Fire performance of LSF walls with web stiffened channel sections using finite element analysis

Light-gauge steel framed (LSF) walls with plasterboard lining are increasingly used in modern building construction due to their numerous advantages. Their fire performance has been investigated using both numerical and experimental studies in the past for lipped channel section (LCS) and welded hollow flange section (HFC) studs. A new riveted HFC stud was also considered. However, no attempt was made to use a structurally and economically optimum stud section in the wall configurations. This paper investigates the fire performance of a new stiffened channel section (SCS) as LSF wall studs. The proposed section succeeds in delaying both local and distortional buckling modes. At ambient temperature, the member compression capacity of each stud section, normalized to its squash capacity, was used to compare the performance of the three sections.
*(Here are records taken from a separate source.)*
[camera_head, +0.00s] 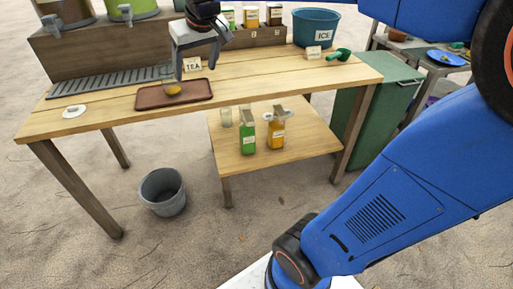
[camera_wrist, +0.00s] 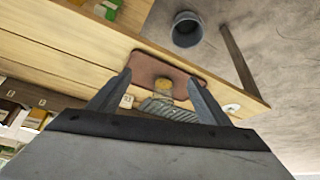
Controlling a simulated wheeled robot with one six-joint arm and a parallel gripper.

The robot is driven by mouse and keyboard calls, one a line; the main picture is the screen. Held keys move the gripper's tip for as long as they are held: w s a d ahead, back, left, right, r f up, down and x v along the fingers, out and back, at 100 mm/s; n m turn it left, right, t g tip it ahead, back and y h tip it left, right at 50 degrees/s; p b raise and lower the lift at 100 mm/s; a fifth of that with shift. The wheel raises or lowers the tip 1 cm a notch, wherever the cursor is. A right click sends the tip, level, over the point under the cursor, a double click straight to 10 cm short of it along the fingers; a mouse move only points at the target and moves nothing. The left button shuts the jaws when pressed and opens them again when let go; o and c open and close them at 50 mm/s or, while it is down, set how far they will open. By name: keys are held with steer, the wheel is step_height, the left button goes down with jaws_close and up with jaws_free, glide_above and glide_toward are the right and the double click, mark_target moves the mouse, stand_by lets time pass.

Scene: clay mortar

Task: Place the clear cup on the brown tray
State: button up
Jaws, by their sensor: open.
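My gripper (camera_head: 196,74) is open just above and to the right of the cup in the head view, and one finger partly overlaps the cup's edge. In the wrist view the cup (camera_wrist: 166,91) appears between the two spread fingers of my gripper (camera_wrist: 161,76), with the tray (camera_wrist: 153,63) behind it. I cannot tell whether a finger touches the cup.
A metal drip grate (camera_head: 100,84), a white disc (camera_head: 74,111) and a TEA sign (camera_head: 193,65) are on the wooden table (camera_head: 260,75). An ICE bucket (camera_head: 316,28) stands at the back right. Bottles (camera_head: 247,143) stand on the lower shelf. A grey bucket (camera_head: 162,192) is on the ground.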

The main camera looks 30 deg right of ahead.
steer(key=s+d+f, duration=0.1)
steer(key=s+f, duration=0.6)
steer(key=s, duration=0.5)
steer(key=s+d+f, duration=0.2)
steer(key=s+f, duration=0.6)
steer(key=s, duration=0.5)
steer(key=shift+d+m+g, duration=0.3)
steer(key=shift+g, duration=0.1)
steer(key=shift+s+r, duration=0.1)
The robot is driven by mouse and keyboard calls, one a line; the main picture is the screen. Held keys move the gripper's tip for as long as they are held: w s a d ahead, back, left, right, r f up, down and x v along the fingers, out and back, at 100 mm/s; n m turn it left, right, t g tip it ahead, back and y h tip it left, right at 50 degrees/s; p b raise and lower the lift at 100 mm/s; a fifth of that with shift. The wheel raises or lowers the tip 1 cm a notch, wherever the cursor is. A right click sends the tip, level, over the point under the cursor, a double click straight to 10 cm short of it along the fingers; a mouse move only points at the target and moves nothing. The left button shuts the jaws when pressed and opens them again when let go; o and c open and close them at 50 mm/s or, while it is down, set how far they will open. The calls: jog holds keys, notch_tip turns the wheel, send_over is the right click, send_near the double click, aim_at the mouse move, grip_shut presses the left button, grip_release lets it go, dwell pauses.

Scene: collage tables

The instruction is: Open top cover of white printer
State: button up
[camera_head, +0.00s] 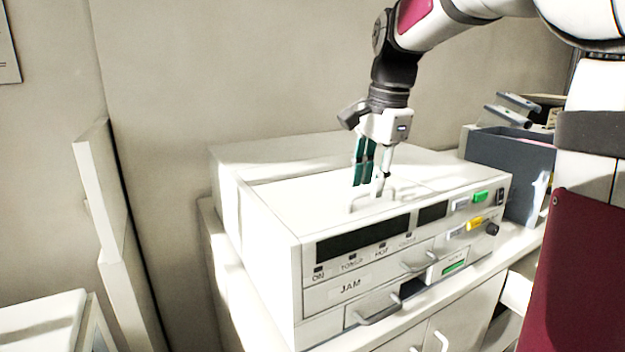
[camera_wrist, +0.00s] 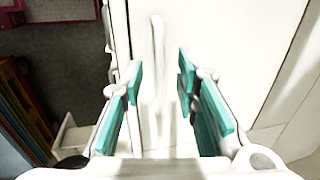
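The white printer (camera_head: 330,225) stands on a white cabinet, with its flat top cover (camera_head: 290,196) shut. A pale bar handle (camera_head: 357,203) rises from the cover near its front edge. My gripper (camera_head: 367,186) points down just above the handle. In the wrist view the teal fingers of my gripper (camera_wrist: 160,82) are apart, and the pale handle (camera_wrist: 157,45) shows in the gap between them. I cannot tell whether either finger touches it. Part of the handle is hidden by a finger in the head view.
The printer's front has a dark display (camera_head: 362,240), buttons, a knob (camera_head: 491,228) and drawer handles (camera_head: 378,309). A dark grey bin (camera_head: 500,150) stands close behind its right side. A wall runs behind, and a white panel (camera_head: 100,200) stands at the left.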

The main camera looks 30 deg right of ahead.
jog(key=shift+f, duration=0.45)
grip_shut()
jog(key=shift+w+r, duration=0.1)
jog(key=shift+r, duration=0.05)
It was found that the performance of SCS is equivalent to the LSB and superior to the LCS. The fire performance of LSF wall studs made of LCS, LSB, and the proposed section has also been assessed for three common wall configurations using finite element (FE) analyses. The walls were exposed to the standard ISO 834-1 fire curve on one side. Stud time-temperature profiles were developed for the three wall configurations using finite element thermal analyses and validated using available full-scale fire test data. Fire Resistance Levels (FRL) of load bearing and non-load bearing walls were determined and validated using previous experimental and numerical results. For the same load ratio, the three stud sections perform similarly, giving close FRL values for each of the configurations considered. Due to the elimination of the necessity for welding or riveting, it is proposed that SCS is used to develop structurally and economically optimum LSF walls compared to those made using LCS and welded or riveted HFC sections. FRL versus Load Ratio curves were developed for the full range of load ratio using both steady and transient state FE analyses. Using them, the susceptibility of cavity insulated, non-load bearing LSF walls to failure due to structural inadequacy was also identified.